Sono invisibili, fantasmi, anonimi. Passano intere giornate in attesa, appostati in auto o ad ascoltare ore e ore di intercettazioni inutili dove però una singola parola, un misero dettaglio può fare la differenza e consentire una svolta alle indagini. Sono gli investigatori speciali. Sono i Ros o la sezione Catturandi dei carabinieri, oppure i poliziotti della Squadra Mobile. Persone che per anni seguono sotto traccia, nella più totale discrezione, i latitanti.

“Non dormivo da tre notti” racconta un investigatore della Crimor dei Ros (Raggruppamento operativo speciale) in riferimento alle ore che hanno preceduto l’arresto del ricercato italiano numero uno, l’ultimo capo di Cosa Nostra Matteo Messina Denaro. Il nome in codice del carabiniere speciale è Sandokan e in una intervista a Repubblica racconta la cattura di U’ Siccu, avvenuta dopo ben 30 anni di ricerche.
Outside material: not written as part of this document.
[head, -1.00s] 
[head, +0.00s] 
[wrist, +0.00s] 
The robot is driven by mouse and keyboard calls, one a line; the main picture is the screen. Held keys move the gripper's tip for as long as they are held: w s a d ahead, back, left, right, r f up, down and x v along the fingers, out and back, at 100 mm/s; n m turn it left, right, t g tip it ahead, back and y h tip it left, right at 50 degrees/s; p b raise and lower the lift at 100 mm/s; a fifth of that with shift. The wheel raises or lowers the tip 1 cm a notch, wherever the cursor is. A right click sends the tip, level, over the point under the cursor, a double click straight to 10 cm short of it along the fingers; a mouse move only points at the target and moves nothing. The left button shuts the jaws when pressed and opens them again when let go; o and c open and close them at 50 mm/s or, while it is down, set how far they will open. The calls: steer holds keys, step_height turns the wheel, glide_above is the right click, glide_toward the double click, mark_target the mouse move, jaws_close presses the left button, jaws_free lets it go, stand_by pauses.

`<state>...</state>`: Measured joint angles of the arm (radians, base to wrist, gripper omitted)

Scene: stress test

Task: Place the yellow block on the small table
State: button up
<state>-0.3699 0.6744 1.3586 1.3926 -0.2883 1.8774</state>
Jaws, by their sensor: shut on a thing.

Sandokan racconta la vita degli uomini ombra, quelli che per lavoro sono costretti a restare nel buio, a non raccontare nulla anche ai propri familiari. “Ho trascorso intere giornate e intere notti in auto, accanto alle bottiglie vuote che si utilizzano se scappa un bisogno” racconta l’investigatore, da due anni nei Ros, a Romina Maresca, giornalista di Repubblica. “Sul cruscotto panini e acqua, sotto ai sedili i vestiti per cambiarmi – aggiunge -. Per tutti noi della Crimor la vita viene scandita dai tempi di chi pedini e la macchina diventa la tua seconda casa”.

Una vita che porta spesso, per non dire sempre, a stare lontano dagli affetti. “C’è chi una relazione stabile o una famiglia non se l’è mai creata. Al momento per me, ad esempio, è impossibile” sottolinea Sandokan. “La notte sogni il tuo obiettivo, non c’è altro nella tua testa. Si dicono tante bugie per tutelare il lavoro perché la riservatezza è la nostra prima regola. I miei genitori hanno saputo che ho catturato Matteo Messina Denaro solo dopo che lui era già arrivato in caserma”.

Per arrivare alla cattura di Matteo Messina Denaro hanno messo insieme per anni i dati riconducibili ad Andrea Bonafede, che aveva ‘prestato’ al boss di Castelvetrano la sua identità. “Abbiamo messo insieme i pezzi. Il riscontro sull’identità è stato fatto subito dopo da operatori del Ros che si dedicano a questo da una vita e lo hanno riconosciuto subito”. Poi due giorni fa la svolta: “Noi eravamo certi che fosse la falsa identità di Matteo Messina Denaro. Alle 9,15 sulle nostre radio, collegate tra loro, è arrivato il segnale. Quell’uomo col montone e il cappellino in testa era l’uomo che si presentava col nome di Andrea Bonafede, accanto a lui un accompagnatore. Erano in una stradina senza uscita. Gli abbiamo urlato: “Fermo, fermo, carabinieri”. Lui si è bloccato, lo abbiamo circondato coi nostri corpi mentre gli dicevamo: “Lo sappiamo che sei Matteo Messina Denaro” e lui ha risposto “Sì”. Era fatta, la caccia era finita”.

La gioia e “l’emozione non può avere il sopravvento” anche se “questa è l’operazione più importante della mia vita. Il 16 gennaio 2023 è una data che non dimenticherò mai, è scolpita nel mio cuore”. Ma per arrivare a un risultato così importante bisogna passare anche per tante delusioni. “Un giorno ci appostammo in una zona. Sapevamo che uno che pedinavamo da tempo aveva un appuntamento con un uomo che ci avrebbe portati dal boss. Ne eravamo praticamente certi, invece arrivati lì ci siamo accorti che non c’era alcun incontro. E’ stato difficile da digerire”.

Delusioni che si superano stando letteralmente insieme, facendo squadra. “Si organizza un briefing e se possibile anche una cena tra colleghi. Noi della squadra, in realtà, viviamo praticamente in simbiosi e quando c’è un ostacolo che ritarda le indagini siamo pronti a mantenere i nervi saldi. Cerchiamo di capire cosa migliorare”.